So they took her to Torrejon Air Base ten miles away because Ty’s body was there now, in respect for his wartime service as a Marine pilot—and there she saw him, and knew it was true.
After that, there was a blur. A blur in which she moved about, going where people told her to, signing the papers they put before her, nodding to the arrangements for the flight home, the funeral in Hollywood.
She had been married for six months, and it was over.
She had gone to Europe with her husband, and now she was bringing him home.
And they told her to think of something else.
“I can’t,” she said.
“I don’t mean you shouldn’t think of him,” the stewardess said. “I only mean—remember the good things. Remember the beginnings, not the ends. You must have had such wonderful times . . .”
“I can’t,” she whispered. “I can’t . . .”
Later in Hollywood, her friends had said the same things. “Try to remember the good things. Remember him alive . . .”
“My son won’t have any memories at all . . .” she answered them.
And with an odd look on her face, she had walked out of the room. Behind her, her friends looked at each other.
“Doesn’t she ever consider that the baby might be a girl?”
“Before Tyrone died, she did. But now—”
“Now it has to be a boy. I don’t know why, but it has to be a boy . . .”
But Debbie Ann Power knew why. Knew it, and clung to it. It was that knowledge, that dream, that began from that moment to bring her back to life. It was that that gave her the strength to live. It was that that got her through the funeral, enabled her to sit during the services beside the coffin, touching Ty’s hand with her fingers, praying—and not breaking down.
Because suddenly she had work to do during the six months ahead. Work that left her no time for other thoughts. Almost no time for sorrow.
“I think,” someone said, “that she’s building a world for her son.”
It was absolutely true.
Her own words: “My son will have no memories . . .” had stayed with her. They echoed over and over in her mind. And Ty would have hated them.

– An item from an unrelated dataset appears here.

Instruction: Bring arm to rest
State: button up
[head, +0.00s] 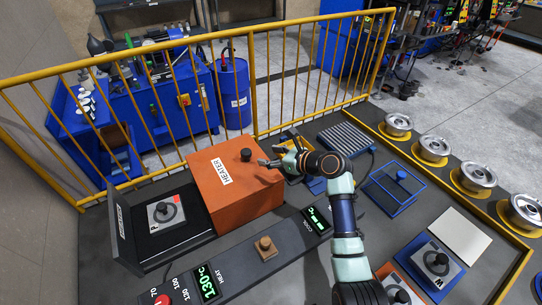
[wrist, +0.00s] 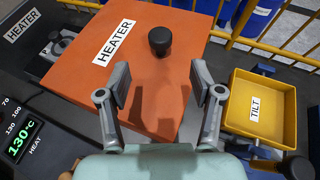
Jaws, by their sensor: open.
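My gripper (head: 270,156) is open and empty, with its fingers pointing left over the right side of the orange heater box (head: 240,193). In the wrist view the two fingers (wrist: 160,86) stand wide apart over the heater's orange top (wrist: 80,65). The heater's black knob (wrist: 160,41) is beyond the fingertips and not between them. It also shows in the head view (head: 246,155). My arm bends above the bench, and its lower links hide part of the bench.
A yellow tray marked TILT (wrist: 258,112) is right of my gripper. A panel (head: 235,263) reading 130 °C lies in front of the heater. Yellow railing (head: 250,85) stands behind.

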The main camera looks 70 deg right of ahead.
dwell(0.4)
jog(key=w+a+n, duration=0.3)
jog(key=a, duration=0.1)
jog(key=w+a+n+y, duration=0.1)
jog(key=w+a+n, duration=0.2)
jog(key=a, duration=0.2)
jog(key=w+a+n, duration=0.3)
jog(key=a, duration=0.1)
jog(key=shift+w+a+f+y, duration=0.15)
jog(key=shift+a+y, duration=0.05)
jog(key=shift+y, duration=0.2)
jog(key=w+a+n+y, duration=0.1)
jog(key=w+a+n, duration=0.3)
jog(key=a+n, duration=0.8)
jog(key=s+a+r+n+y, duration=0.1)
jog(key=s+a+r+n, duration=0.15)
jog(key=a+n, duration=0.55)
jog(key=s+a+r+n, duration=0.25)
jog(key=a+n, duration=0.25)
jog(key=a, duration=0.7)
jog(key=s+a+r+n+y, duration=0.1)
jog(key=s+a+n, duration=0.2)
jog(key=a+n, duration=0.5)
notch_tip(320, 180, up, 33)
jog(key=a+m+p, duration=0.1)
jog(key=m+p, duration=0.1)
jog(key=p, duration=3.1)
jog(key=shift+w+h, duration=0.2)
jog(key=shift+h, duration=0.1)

He had such strong memories himself. He believed in a past. In linking yourself with a tradition, becoming part of it. He believed in his own past—in the good things, say, that had kept him friendly with his first wife, Annabella, had made him bring Debbie for a lunch with her in Paris. And she had been glad to go, for Annabella was part of Ty’s past and therefore precious. He believed in remembering his father and his grandfather, had loved to tell stories of them. One of his dearest possessions was a recording of his grandfather’s voice—one of the first records ever made—reading “Hamlet.”
He believed in the past the way he believed in the future. And to Ty Power—his future was his son.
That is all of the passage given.